The air ambulance was called but by the time it attempted to land, it was too late.

But even after it was too late to try and save them and urgency was no longer such an issue, even then the removal of the hard shoulder continued to have devastating effects. The coroner couldn’t even get through to allow and aid the removal of their bodies and release the scene.

Jason and Alexandru were dead by 8:15 in the morning, their bodies were still on the road into the evening because of the paralysing effects of removing the hard shoulder.

I was already on the phone to the police, already terrified and crying somehow knowing my husband was in the collision that was all over the radio, TV and social media. I knew something was wrong because he was always dropping me loving messages or silly ‘gifs’, but now he hadn’t answered his phone or replied to messages in many hours. Even the ones I sent saying “please reply there’s been a crash” “please reply I’m scared”

I saw the Hi-vis uniforms through the glass front door before they even knocked, I opened the door just saying “is he alive”

My families lives were shattered.

Needless to say, it was devastating and difficult to know how to carry on. I hate the term “lose a loved one” it bundles all the horrible truth of the death in a tidy package. Four words covers: getting stuck in the traffic caused by his death because I felt I should be the one that told his family, identifying the body, reading collision reports, autopsy reports, completely “death admin” grief, making funeral arrangements while at work, the funeral itself, sitting through detailed trials and inquests and apparently fighting national campaigns.

Jason, like so many other victims, deserved better. Before this incident, I’d never even heard of a smart motorway; I certainly didn’t know that the entire country’s motorway network was scheduled to be completely transformed in to them.

The more I found out about them, the more I discovered just how dangerous the technology is. I learned that many parliamentary transport select committees, expert consultation events, industry insiders and the emergency services had all recommended that these roads weren’t installed.
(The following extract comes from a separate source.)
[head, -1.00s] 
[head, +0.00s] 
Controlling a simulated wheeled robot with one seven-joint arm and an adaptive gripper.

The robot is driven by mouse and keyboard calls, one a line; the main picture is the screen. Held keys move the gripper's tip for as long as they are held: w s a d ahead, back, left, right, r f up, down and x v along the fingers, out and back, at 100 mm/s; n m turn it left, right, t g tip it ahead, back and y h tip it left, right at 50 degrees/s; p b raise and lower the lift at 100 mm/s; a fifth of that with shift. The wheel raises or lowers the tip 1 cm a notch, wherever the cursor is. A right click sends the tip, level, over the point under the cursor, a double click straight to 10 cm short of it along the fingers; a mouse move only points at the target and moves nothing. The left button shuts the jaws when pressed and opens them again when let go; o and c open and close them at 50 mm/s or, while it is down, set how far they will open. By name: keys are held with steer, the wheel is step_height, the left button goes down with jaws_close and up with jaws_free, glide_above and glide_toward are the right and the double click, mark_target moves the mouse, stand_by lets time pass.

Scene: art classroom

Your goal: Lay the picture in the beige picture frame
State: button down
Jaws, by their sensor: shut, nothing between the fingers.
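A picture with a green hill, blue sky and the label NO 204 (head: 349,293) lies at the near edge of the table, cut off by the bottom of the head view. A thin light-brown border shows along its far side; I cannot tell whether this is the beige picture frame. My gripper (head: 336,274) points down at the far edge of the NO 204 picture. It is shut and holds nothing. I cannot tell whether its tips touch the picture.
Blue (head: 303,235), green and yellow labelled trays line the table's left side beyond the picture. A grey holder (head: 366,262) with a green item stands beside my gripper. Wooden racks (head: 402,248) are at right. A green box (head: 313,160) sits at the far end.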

Then I found out that these deaths were happening all around the country, time and time again. Normally it was an HGV that hit a stranded motorist because we’d simply built roads that didn’t allow for physics. It is nearly impossible for a small vehicle to stop in time when coming across an unexpected obstruction, when travelling at 70 mph, so a HGV driver stands no chance.

And an HGV being involved makes survival far less likely.

I started searching the internet about smart motorways, protest groups, anything related to getting the role out stopped. I found a lot of people that really didn’t like them, been terribly affected by them or were very scared of them, but there was no one centralised voice. I decided to change that.